- **Required task**: All lines holding the string "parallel" are to be shown.

Robot task records:
┌──

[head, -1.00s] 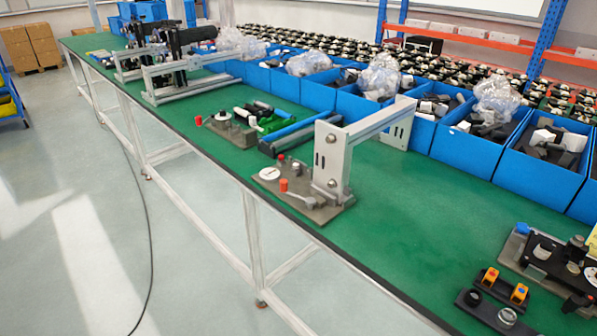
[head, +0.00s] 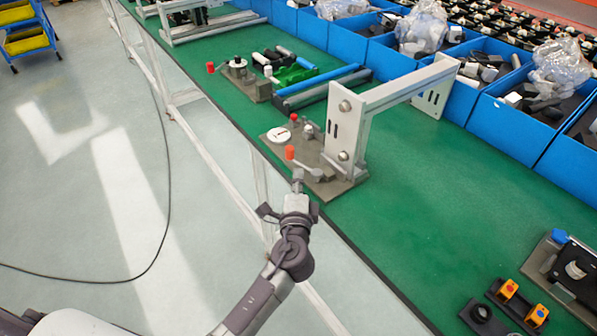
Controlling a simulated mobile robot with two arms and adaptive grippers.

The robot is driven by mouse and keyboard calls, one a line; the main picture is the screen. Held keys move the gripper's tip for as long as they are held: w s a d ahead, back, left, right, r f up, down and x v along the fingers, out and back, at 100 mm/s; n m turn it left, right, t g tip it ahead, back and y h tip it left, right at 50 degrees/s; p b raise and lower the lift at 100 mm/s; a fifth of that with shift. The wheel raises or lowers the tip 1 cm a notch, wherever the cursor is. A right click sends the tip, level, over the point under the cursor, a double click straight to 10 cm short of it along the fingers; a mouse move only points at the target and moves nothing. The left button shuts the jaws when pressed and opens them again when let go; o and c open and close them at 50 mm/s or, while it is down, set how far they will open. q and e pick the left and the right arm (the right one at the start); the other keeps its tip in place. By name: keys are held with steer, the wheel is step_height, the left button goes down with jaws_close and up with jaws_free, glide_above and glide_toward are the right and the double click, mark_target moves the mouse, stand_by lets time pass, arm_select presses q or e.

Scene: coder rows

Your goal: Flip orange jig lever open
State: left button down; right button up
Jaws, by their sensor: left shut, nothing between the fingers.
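The grey jig plate (head: 335,187) lies at the near edge of the green table, with a white round dial (head: 279,135) and an upright metal bracket. The orange-tipped lever (head: 289,153) is on this plate; its grey arm slants down to the right towards a small grey block. A red knob (head: 293,117) stands behind it. My left gripper (head: 298,176) is shut and empty, with its fingertips just in front of the lever in the picture. I cannot tell whether they touch it. My right gripper is out of view.
The metal bracket (head: 347,130) rises just right of the lever. A second jig (head: 240,72) with a red-tipped handle sits farther back. Blue bins (head: 515,127) line the far side. A button box (head: 520,300) is at lower right. The green table (head: 430,200) between is clear.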

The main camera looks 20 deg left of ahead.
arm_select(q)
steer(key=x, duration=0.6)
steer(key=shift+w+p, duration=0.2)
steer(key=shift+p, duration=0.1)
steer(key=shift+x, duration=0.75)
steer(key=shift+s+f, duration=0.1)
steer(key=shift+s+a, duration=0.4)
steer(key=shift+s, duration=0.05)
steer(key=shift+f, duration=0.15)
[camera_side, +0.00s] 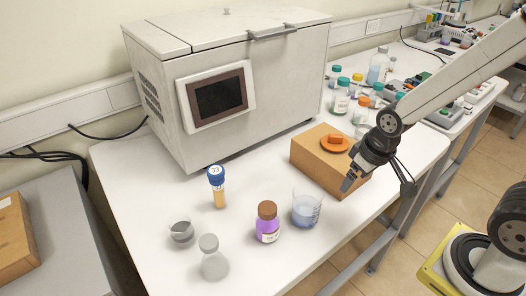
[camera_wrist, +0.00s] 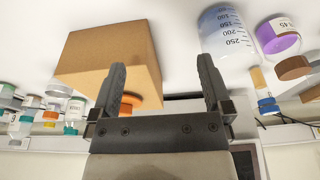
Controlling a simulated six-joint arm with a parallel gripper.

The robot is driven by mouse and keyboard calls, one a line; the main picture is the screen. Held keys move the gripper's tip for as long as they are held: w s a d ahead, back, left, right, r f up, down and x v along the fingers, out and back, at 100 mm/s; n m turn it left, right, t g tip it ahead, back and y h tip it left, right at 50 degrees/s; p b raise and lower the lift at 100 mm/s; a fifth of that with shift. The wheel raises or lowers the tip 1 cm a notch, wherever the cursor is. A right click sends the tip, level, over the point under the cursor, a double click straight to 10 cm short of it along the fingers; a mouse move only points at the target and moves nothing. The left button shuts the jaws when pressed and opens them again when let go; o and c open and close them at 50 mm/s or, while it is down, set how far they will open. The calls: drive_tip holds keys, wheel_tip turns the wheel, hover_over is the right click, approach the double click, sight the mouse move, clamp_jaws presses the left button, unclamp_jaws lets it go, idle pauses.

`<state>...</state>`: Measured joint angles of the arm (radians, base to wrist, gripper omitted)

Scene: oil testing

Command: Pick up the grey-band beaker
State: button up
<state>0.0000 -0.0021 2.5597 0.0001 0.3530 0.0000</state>
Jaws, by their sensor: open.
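A small clear beaker with a dark grey band or content (camera_side: 181,234) stands on the white bench at the front left in the side view. I take it for the grey-band beaker; I do not see it in the wrist view. A larger beaker with pale blue liquid (camera_side: 306,211) stands to its right; it also shows in the wrist view (camera_wrist: 224,38) with volume marks. My gripper (camera_side: 350,183) is at the front right of the cardboard box, far from the small beaker. In the wrist view its fingers (camera_wrist: 162,82) are apart, with nothing held between them.
The cardboard box (camera_side: 318,167) carries an orange part (camera_side: 335,143). A purple bottle (camera_side: 267,223), a stoppered flask (camera_side: 213,260) and a blue-capped tube (camera_side: 218,188) stand near the small beaker. A large white machine (camera_side: 280,90) fills the back. Several bottles stand at the back right.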

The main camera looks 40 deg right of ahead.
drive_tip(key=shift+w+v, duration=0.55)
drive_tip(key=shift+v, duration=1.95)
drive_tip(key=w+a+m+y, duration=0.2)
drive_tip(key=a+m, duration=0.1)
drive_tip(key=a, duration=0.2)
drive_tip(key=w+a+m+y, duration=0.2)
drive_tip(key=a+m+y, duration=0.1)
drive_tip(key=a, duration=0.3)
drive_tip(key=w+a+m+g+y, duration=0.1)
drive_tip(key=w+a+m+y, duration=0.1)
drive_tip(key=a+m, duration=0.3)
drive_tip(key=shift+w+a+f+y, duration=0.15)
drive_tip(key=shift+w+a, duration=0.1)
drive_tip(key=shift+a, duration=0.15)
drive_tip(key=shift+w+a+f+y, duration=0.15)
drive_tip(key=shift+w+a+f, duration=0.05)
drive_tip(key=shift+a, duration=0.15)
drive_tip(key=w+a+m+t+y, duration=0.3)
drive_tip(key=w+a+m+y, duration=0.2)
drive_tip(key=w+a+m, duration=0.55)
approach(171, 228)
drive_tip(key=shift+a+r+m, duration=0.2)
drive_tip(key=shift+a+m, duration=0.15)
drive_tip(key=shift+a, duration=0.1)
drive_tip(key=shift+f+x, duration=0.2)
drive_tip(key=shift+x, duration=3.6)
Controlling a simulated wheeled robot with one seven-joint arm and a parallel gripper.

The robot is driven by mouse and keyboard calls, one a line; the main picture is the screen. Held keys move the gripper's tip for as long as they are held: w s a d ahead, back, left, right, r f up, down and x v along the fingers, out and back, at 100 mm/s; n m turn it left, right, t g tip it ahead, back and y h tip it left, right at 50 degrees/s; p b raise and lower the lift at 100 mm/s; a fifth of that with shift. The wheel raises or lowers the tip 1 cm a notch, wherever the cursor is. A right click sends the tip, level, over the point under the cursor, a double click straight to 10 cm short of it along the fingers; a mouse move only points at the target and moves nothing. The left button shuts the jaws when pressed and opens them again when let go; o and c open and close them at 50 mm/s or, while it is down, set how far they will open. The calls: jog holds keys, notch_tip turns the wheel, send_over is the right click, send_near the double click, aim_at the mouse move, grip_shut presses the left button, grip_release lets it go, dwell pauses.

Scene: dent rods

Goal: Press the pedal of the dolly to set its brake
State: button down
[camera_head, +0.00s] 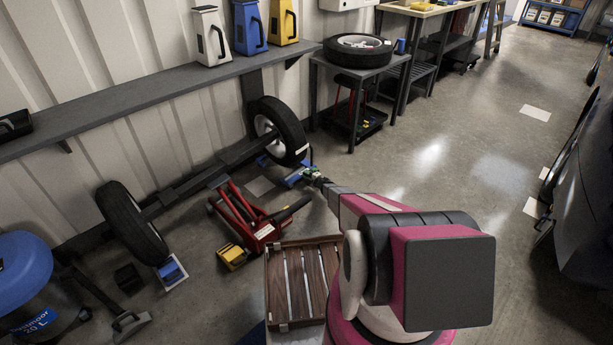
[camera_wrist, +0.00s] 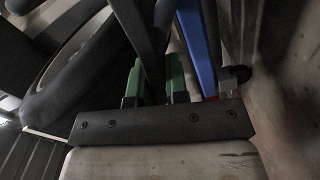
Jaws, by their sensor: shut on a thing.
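The dolly appears to be the low blue frame (camera_head: 293,179) at the foot of the right-hand wheel in the head view. In the wrist view its long blue bar (camera_wrist: 198,45) runs just right of my fingers. My gripper (camera_head: 311,174) is low beside it, at the end of my outstretched arm. In the wrist view my green-tipped gripper (camera_wrist: 156,88) is shut on a narrow dark bar (camera_wrist: 140,35). A small dark knob (camera_wrist: 237,74) lies right of the blue bar. I cannot tell which part is the pedal, nor whether it is down.
The mounted wheel (camera_head: 279,131) stands close behind my gripper; its tyre (camera_wrist: 85,70) fills the wrist view's left. A red floor jack (camera_head: 250,216) and a slatted wooden crate (camera_head: 296,243) lie nearer. A metal table (camera_head: 363,67) stands behind. Open floor (camera_head: 440,165) is at the right.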

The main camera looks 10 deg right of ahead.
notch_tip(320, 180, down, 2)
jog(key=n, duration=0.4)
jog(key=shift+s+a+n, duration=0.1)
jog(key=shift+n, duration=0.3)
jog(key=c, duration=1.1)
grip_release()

└──

- **Answer for this exercise**:
Controlling a simulated six-joint arm with a parallel gripper.
Controlling a simulated wheeled robot with one seven-joint arm and a parallel gripper.

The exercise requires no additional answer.